Terry Ryan offered written testimony to the Ohio House Finance Primary and Secondary Education subcommittee today. Testifying in support of Governor Kasich’s Achievement Everywhere school reform plan, Terry outlined four reasons that the Buckeye State should support the Kasich plan (testimony can be downloaded here): Governor Kasich’s plan
Calls for new investments in public schools. In fact, it seeks an increase in K-12 funding of nearly 10 percent over two years. This is generous in tough fiscal times.
Recognizes the need for getting at, and reporting on, Academic Return on Investment (ROI).
Promotes innovations and innovators through its Straight-A fund.
Removes some of the shackles off educators. Specifically, under the proposed “Free to Advance” provisions some regulations will be lifted so districts and schools can make more effective use of state dollars.
In addition, Terry also offered five recommendations to improve the Kasich education plan:
Get all dollars to follow kids to the schools they actually attend.
Require annual Academic ROI reporting for all public school buildings in the state – district and charters. Just as some districts are more productive than others, so are some schools and these should be acknowledged and better understood.

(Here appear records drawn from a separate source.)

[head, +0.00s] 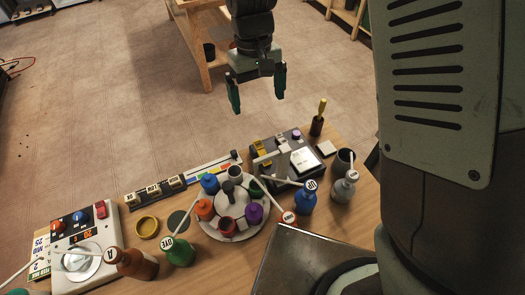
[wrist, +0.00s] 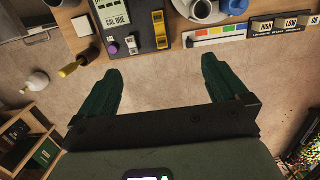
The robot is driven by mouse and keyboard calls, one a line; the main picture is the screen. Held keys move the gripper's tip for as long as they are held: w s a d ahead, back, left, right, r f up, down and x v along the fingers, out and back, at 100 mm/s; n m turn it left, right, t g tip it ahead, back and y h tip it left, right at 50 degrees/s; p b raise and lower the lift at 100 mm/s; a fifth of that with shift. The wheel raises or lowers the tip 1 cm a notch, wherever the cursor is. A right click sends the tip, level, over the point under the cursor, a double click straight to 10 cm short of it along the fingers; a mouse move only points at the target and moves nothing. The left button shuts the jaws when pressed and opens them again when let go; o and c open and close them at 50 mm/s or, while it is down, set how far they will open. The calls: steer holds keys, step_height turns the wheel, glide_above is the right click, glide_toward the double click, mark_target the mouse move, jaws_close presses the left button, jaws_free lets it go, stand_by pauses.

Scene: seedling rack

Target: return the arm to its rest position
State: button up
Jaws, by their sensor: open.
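My gripper (head: 258,95) hangs over the floor beyond the table's far edge in the head view. Its two green fingers are spread apart with nothing between them. In the wrist view, the open gripper (wrist: 162,85) shows bare floor between its fingers. The gripper touches nothing that I can see.
The wooden table (head: 330,250) holds a white round carousel (head: 242,234) of coloured pots, several wash bottles, a stirrer unit (head: 88,252) at left and a grey meter (head: 300,162). A wooden bench (head: 187,28) stands behind the gripper. The floor (head: 110,110) at left is clear.

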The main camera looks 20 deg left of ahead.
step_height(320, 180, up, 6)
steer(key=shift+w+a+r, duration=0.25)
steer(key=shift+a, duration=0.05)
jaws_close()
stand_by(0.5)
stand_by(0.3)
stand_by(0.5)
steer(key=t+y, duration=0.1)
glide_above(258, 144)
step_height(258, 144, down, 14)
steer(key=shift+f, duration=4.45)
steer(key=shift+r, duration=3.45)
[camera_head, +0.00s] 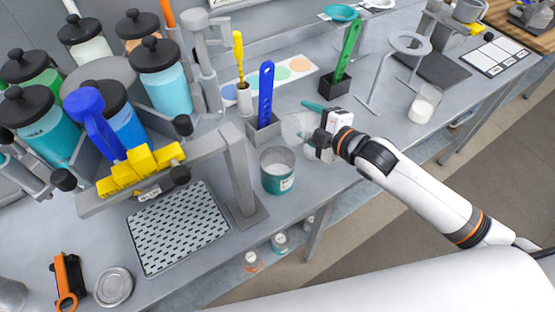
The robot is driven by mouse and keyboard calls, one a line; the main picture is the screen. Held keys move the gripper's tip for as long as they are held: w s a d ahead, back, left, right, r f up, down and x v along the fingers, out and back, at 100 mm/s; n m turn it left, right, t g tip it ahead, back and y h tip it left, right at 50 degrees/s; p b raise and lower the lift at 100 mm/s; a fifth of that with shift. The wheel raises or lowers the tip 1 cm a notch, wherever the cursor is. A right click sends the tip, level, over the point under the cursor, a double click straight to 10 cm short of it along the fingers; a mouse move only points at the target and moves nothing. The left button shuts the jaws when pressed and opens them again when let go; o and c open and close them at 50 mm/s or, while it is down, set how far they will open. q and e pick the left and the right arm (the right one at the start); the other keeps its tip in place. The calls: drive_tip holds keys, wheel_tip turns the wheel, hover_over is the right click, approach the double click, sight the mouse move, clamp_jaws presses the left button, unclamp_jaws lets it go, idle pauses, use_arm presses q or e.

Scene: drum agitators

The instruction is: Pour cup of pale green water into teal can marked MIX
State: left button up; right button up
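A clear cup (297,127) is at the fingertips of my right gripper (318,136), which looks shut on it. The cup is tilted with its mouth towards the left, above and slightly right of the can. Its contents are too faint to make out. The open can (279,182) with a teal label stands upright on the bench near the front edge. Its inside looks pale grey, and the label's writing is too small to read. My left gripper is not in view.
A blue tool in a grey holder (263,133) stands just behind the can. A green tool in a black holder (334,84) is farther back. A dispenser with several lidded jars (160,75) and a perforated drip tray (178,227) fill the left. A ring stand (409,42) and a glass (425,103) are right.

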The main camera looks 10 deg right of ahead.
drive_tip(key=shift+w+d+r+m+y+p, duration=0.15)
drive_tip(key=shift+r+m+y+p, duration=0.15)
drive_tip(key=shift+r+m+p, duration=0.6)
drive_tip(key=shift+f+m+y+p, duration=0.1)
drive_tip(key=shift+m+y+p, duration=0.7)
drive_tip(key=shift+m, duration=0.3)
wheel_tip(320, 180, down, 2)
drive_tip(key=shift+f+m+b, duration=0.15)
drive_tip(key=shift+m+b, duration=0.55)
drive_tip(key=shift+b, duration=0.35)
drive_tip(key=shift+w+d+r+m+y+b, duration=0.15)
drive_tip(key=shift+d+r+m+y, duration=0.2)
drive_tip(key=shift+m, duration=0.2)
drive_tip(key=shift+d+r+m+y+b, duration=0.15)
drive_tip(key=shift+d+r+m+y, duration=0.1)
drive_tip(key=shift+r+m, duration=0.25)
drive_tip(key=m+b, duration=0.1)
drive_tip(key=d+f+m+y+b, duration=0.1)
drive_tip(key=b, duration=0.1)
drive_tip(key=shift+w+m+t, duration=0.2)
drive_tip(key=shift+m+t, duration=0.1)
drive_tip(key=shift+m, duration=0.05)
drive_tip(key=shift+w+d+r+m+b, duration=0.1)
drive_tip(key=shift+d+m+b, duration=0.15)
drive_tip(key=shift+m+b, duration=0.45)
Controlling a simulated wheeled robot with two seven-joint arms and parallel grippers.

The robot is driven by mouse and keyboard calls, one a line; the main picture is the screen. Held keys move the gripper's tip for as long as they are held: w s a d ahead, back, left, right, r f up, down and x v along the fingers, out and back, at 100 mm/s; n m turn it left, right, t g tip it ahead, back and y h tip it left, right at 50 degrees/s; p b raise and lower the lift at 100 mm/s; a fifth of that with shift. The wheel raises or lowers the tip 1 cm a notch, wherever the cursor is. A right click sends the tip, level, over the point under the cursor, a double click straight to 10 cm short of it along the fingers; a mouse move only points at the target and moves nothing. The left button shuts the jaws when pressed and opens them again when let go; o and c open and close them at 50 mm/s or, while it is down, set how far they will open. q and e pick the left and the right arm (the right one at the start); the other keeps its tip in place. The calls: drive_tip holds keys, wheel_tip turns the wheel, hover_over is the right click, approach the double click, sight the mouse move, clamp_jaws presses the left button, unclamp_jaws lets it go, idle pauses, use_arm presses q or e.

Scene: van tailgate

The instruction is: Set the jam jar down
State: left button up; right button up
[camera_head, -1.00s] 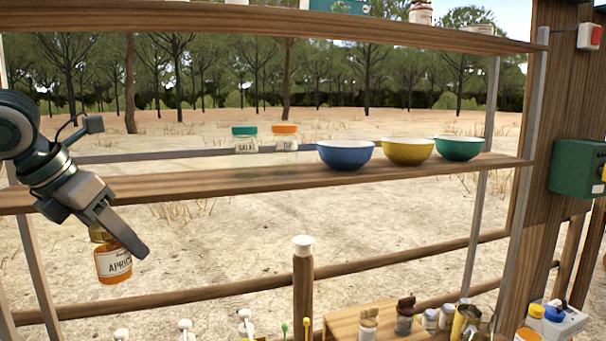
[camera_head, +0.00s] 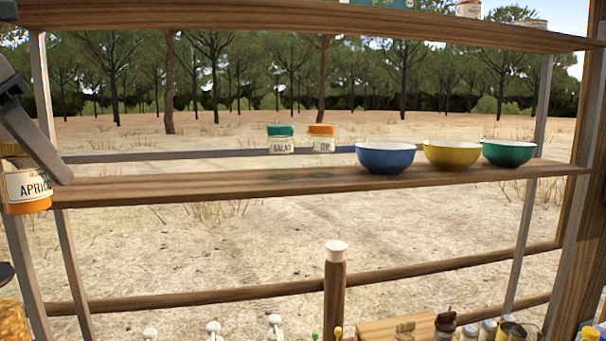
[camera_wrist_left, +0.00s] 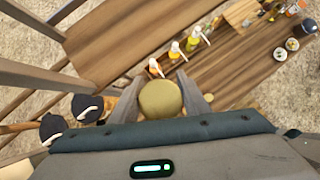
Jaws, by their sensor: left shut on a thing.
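The jam jar (camera_head: 28,190) has an orange body, a gold lid and a label reading "APRIC". It is at the far left of the head view, upright, partly cut off by the frame edge and partly covered by my gripper. My left gripper (camera_head: 40,150) is shut on it and holds it in the air at about the height of the middle shelf's left end. In the left wrist view the round gold lid (camera_wrist_left: 160,99) sits between the two fingers (camera_wrist_left: 161,92). My right gripper does not show.
The middle shelf (camera_head: 230,186) carries a salad jar (camera_head: 281,146), a dip jar (camera_head: 322,144), and blue (camera_head: 386,158), yellow (camera_head: 451,155) and green bowls (camera_head: 508,153). Its left part is bare. Several bottles and jars crowd the lower right.

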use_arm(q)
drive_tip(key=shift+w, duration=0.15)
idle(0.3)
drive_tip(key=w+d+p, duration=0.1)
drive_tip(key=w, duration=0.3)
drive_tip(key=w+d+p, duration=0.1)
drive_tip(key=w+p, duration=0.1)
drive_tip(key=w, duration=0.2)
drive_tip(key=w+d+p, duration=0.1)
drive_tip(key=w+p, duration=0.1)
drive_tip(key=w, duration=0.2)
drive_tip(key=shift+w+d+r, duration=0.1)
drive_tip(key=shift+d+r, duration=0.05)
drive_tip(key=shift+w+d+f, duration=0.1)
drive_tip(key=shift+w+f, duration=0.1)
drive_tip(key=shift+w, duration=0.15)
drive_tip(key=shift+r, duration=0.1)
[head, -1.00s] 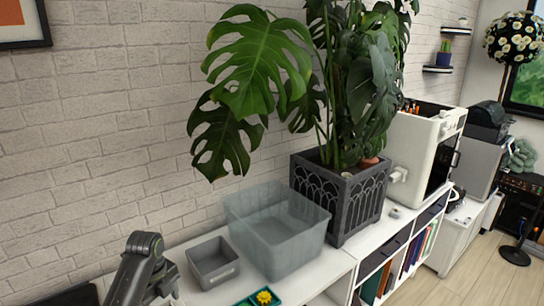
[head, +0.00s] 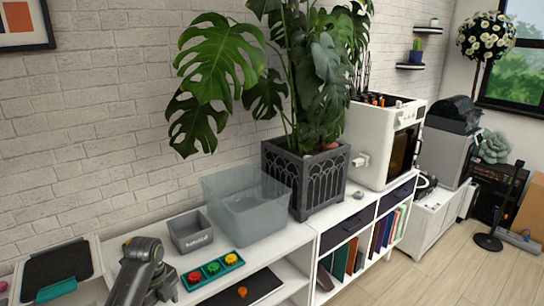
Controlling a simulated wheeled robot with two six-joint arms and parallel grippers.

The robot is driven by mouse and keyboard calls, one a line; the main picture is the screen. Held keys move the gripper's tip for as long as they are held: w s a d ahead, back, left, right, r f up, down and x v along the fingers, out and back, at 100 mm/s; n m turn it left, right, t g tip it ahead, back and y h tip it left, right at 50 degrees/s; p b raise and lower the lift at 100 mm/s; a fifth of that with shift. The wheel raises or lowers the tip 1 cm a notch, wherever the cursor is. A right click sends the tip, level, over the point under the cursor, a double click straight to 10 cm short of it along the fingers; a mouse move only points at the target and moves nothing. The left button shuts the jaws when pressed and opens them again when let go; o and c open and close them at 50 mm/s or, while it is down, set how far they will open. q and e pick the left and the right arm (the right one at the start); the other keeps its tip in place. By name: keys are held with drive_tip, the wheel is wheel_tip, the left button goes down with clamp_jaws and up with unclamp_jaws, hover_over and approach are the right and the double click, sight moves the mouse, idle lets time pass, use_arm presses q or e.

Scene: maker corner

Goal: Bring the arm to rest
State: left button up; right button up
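One of my arms shows at the lower left of the head view as a dark grey link with an olive band, in front of the white shelf top (head: 275,250). Its gripper is out of the picture, below the edge or hidden behind the link. My other arm does not show. No fingertips are visible, so nothing can be seen held.
A grey bin (head: 190,232), a translucent tub (head: 246,215) and a teal tray (head: 211,269) with coloured pieces stand on the shelf. A dark planter (head: 305,182) with a large plant and a white machine (head: 384,142) stand further right.

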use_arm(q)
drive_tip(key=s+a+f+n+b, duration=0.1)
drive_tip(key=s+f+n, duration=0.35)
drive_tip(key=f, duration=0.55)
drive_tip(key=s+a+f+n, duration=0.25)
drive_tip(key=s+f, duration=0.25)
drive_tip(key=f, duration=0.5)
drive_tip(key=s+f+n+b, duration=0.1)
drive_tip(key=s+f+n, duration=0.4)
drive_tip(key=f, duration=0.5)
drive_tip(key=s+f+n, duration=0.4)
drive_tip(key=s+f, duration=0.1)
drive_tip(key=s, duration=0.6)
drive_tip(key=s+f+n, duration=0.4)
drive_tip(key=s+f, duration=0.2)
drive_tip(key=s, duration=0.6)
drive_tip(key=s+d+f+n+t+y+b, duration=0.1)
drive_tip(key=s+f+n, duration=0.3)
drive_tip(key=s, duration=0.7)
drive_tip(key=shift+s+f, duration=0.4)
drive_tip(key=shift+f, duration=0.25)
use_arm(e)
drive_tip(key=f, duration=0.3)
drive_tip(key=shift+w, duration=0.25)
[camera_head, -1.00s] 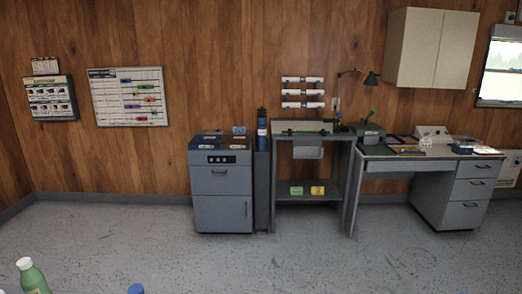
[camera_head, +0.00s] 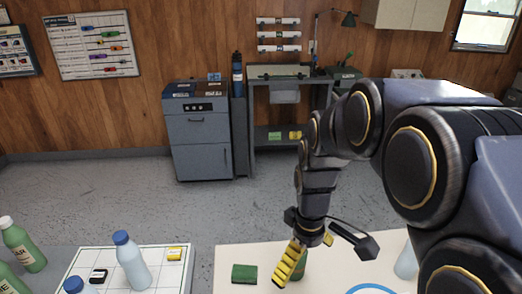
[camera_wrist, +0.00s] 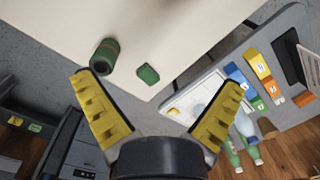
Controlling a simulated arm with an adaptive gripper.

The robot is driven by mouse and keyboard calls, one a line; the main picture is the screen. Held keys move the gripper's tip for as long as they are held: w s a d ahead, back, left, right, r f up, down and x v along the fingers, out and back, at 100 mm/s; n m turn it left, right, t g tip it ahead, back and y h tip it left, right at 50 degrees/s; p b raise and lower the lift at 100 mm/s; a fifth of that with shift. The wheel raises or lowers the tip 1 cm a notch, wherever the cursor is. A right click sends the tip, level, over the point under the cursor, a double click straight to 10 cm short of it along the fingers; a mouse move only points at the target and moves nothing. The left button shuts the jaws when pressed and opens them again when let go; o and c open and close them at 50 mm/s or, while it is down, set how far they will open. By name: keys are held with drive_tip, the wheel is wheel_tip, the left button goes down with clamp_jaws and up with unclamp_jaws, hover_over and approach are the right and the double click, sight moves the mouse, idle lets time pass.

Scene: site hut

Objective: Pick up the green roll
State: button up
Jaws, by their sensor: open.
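A green cylinder (camera_wrist: 105,55) with a dark round end and a reddish band is close by, beyond my left finger in the wrist view. In the head view my yellow fingers partly hide this cylinder (camera_head: 301,268). My gripper (camera_wrist: 160,105) is open and empty, its fingers spread wide. In the head view my gripper (camera_head: 290,264) is to the right of the roll.
Left of the table is a white gridded board (camera_head: 150,262) with a blue-capped bottle (camera_head: 132,262), a yellow block (camera_head: 175,254) and a black item (camera_head: 98,276). Green bottles (camera_head: 22,245) stand farther left. A blue ring (camera_head: 371,288) is at the front right.

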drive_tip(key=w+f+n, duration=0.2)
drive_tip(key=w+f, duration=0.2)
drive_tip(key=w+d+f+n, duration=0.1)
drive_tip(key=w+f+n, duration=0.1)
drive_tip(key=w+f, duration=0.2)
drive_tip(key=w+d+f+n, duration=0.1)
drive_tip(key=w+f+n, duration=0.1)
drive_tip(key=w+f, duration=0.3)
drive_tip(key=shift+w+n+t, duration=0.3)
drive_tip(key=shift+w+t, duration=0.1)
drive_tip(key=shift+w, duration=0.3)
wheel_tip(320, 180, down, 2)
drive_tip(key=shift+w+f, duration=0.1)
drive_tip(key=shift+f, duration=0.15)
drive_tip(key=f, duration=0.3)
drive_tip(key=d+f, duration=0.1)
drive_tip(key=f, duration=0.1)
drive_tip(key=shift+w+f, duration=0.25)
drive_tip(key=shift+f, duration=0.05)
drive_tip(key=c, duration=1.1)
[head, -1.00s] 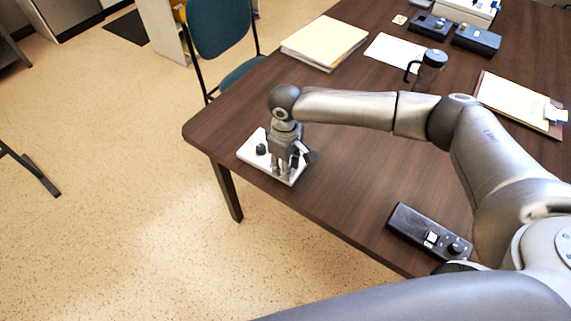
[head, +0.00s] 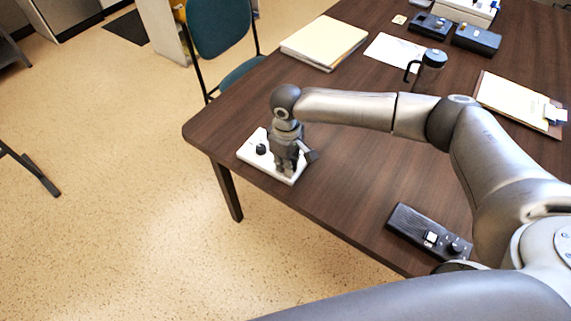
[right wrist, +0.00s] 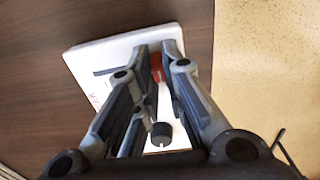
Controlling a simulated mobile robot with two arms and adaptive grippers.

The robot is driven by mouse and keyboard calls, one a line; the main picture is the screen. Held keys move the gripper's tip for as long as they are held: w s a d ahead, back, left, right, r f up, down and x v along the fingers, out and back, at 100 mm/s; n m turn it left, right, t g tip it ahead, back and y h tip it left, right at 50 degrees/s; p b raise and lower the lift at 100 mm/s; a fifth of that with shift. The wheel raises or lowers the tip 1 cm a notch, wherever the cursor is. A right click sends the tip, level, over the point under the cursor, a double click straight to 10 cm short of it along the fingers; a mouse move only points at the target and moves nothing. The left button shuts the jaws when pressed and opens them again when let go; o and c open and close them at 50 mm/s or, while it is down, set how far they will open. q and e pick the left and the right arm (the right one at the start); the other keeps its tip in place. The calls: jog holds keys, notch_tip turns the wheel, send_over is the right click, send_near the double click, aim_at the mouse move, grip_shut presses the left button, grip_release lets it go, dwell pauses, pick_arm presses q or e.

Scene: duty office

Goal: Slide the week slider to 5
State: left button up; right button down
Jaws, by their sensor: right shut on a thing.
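A white panel (head: 250,153) lies at the table's near left corner, with a black knob (head: 261,149) on its left part. My right gripper (head: 285,170) points down over the panel's right part, its fingers close together. In the right wrist view, the same panel (right wrist: 92,57) carries a red slider cap (right wrist: 157,68), and the fingertips (right wrist: 156,52) are shut on this cap. The black knob also shows there (right wrist: 161,134). The fingers cover most of the slider's track, and I cannot read any week marks. My left gripper is out of view.
A black control box (head: 405,222) lies at the table's near edge. The table (head: 345,175) is clear right of the panel.

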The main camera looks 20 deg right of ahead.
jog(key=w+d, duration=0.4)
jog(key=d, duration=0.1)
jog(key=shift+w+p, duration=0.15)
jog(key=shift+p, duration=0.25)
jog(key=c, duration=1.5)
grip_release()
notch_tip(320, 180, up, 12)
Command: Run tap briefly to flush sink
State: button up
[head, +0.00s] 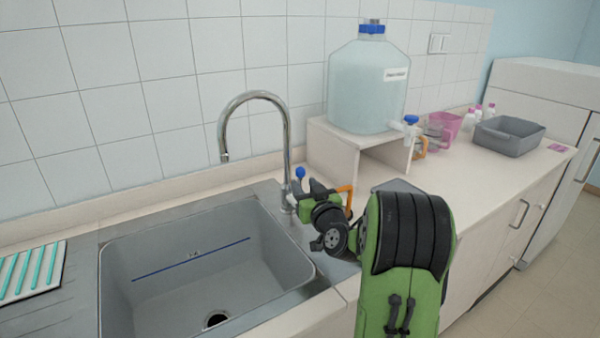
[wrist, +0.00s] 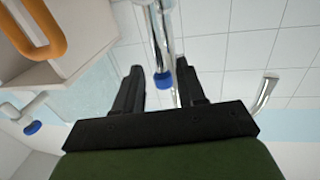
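The chrome tap (head: 285,150) stands behind the grey sink (head: 190,262), its curved spout over the basin. No water stream shows below the spout. The tap's blue-tipped lever (head: 300,173) stands beside its post, right at my gripper (head: 306,188). In the wrist view, my gripper (wrist: 162,82) is open, its two black fingers apart. The lever's blue tip (wrist: 163,83) shows between them; I cannot tell whether either finger touches it. The spout end (wrist: 265,90) is off to the right there. The sink has a dark drain (head: 216,318) and a blue line on its wall.
A large water carboy (head: 368,85) with a blue-handled spigot stands on a white stand (head: 335,145) right of the tap. An orange loop (head: 346,197) shows close beyond my gripper. A grey tub (head: 508,137) and a pink container are further right. A striped rack (head: 30,272) lies left.

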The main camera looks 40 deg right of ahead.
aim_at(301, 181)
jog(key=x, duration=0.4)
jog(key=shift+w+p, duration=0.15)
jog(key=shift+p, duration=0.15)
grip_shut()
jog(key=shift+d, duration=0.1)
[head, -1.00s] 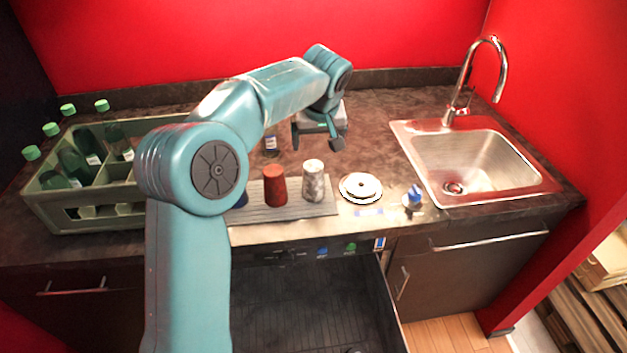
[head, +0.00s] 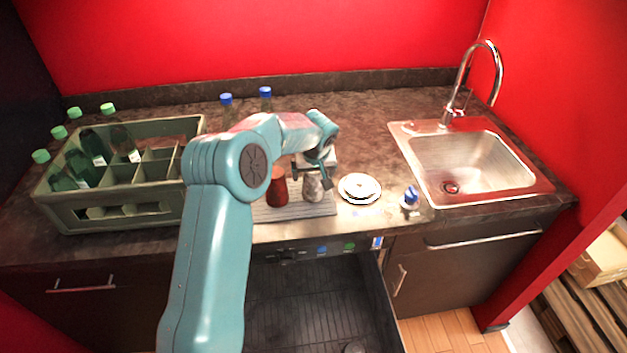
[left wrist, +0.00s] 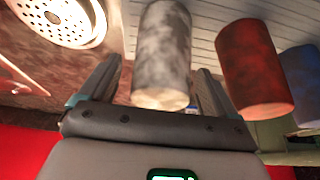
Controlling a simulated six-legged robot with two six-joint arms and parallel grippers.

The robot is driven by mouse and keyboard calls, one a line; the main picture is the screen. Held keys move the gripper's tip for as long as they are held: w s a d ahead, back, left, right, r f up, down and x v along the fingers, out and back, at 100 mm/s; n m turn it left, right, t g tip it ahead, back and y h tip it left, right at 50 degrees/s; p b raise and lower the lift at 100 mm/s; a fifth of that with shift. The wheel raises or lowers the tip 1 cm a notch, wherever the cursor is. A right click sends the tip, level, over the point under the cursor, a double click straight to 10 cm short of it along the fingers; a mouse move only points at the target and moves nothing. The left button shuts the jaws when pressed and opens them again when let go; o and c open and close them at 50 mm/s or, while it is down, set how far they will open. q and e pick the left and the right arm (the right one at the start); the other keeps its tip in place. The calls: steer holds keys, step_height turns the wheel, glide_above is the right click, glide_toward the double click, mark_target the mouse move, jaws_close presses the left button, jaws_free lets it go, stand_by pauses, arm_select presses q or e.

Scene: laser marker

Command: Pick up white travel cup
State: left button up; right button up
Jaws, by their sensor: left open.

Further eliminate mandates – regulations, laws, contracts – that force funds to be spent in particular ways across all schools regardless of student characteristics.
Rapidly move away from “hold harmless” provisions and guarantees that provide funding to districts for phantom students. An obvious downside to such policies is that they support schools losing students at the expense of those gaining students.
Require annual student performance report cards for private schools that receive more than 30 percent of voucher bearing students.
In short, Terry argued that Governor Kasich’s education plan has much to like about it—it’s sensible and lives within the means of the state budget constraints. For these reasons, Fordham lends its support to the Kasich plan. And we hope that legislators will consider ways, some of which were suggested in testimony today, to further improve the Kasich plan and even better serve the kids of Ohio.
The Columbus Dispatch is reporting today that Gahanna-Jefferson Public Schools will be discontinuing their experiment with charter school creation at the end of this school year. The school of 110 students in grades 9-12 will be absorbed into the district. The main reason cited: once start-up funds ran out ($450,000 from the federal government’s Public Charter School Program), Gahanna Community School’s board and staff were unable to maintain operations with the fractional per-pupil funding provided monthly by the state to all charter schools. Upper Arlington closed a charter school for similar reasons last year.
While it is tempting for me to snark about “unscrupulous charter operators” (believe me, I wrote that blog post and it was really funny) and to rage that the federal government should get its start-up money back from Gahanna-Jefferson and Upper Arlington too, I think it is more important to talk about the object lesson that this situation presents.
The fiscal picture painted by the board and staff of GSC is the daily reality of almost all charter schools across the state: once the start-up funds are spent, the per pupil funding provided for school operations by the state – with no local funds and no facility dollars – is at least a third less than what is available to even the poorest of public districts in Ohio. Gahanna cites the savings that will be had by not having to pay $85,000 for filing separate state data and paying for separate financial services between the community school and the district. And this was with the district Treasurer doing the work!
Charter schools have to report data to the state monthly while districts only have to do it twice a year (something that the current state budget will hopefully change), and well run charters often bid out their work to get the best price, share services with other schools, and even train some staff do double duty. Thus keeping costs down. All hands on deck, for certain.
GSC has been housed within Gahanna Lincoln High School since its inception, Wickliffe in Upper Arlington was within a building the district already owned, so neither school ever had to worry about paying rent or figuring out where to hold classes. That is not the reality of charter start-ups who have to identify facilities and then pay rent and often times repair costs to get the buildings up to code.